### Information shown
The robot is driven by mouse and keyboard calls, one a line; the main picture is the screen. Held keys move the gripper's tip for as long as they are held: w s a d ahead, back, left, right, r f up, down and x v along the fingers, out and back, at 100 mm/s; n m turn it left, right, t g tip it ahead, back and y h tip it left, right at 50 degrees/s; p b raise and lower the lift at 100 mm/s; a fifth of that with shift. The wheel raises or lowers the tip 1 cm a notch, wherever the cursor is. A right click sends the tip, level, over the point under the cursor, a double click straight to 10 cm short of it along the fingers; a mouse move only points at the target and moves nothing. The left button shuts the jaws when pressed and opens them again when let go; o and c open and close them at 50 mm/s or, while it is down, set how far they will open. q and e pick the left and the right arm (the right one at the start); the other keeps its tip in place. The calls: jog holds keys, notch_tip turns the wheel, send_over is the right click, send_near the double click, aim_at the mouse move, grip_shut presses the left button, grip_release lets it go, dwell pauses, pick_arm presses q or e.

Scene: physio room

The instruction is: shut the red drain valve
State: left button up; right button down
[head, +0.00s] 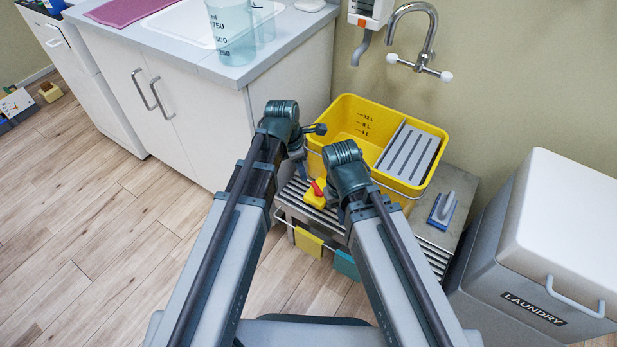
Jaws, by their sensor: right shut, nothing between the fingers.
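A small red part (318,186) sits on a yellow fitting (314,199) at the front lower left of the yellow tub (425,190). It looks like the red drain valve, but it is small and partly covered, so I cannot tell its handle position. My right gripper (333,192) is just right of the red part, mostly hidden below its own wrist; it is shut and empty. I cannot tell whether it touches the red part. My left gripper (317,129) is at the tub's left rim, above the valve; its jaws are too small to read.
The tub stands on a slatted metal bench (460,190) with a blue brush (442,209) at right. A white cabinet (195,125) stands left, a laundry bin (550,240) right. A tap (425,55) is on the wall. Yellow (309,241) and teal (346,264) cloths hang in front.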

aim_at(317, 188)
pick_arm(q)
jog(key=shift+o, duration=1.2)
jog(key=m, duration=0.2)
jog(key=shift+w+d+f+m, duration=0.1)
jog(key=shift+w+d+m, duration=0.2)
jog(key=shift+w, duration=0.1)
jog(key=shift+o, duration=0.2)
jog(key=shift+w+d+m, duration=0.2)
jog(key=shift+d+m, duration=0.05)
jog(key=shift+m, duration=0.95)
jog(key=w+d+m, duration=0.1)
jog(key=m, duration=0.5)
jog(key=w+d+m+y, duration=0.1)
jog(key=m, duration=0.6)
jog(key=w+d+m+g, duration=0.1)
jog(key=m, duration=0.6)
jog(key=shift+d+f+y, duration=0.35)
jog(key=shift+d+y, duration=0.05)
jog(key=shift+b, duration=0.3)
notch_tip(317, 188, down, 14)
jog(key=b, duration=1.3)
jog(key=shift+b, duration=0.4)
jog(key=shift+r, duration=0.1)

### Given exercise
Exactly as they stand, quote the lines beginning with the one that contains "The instruction is: shut the red drain valve" and ending with the one that contains "[head, +0.00s]", with no pictures.

### Reply
The instruction is: shut the red drain valve
State: left button up; right button down
[head, +0.00s] 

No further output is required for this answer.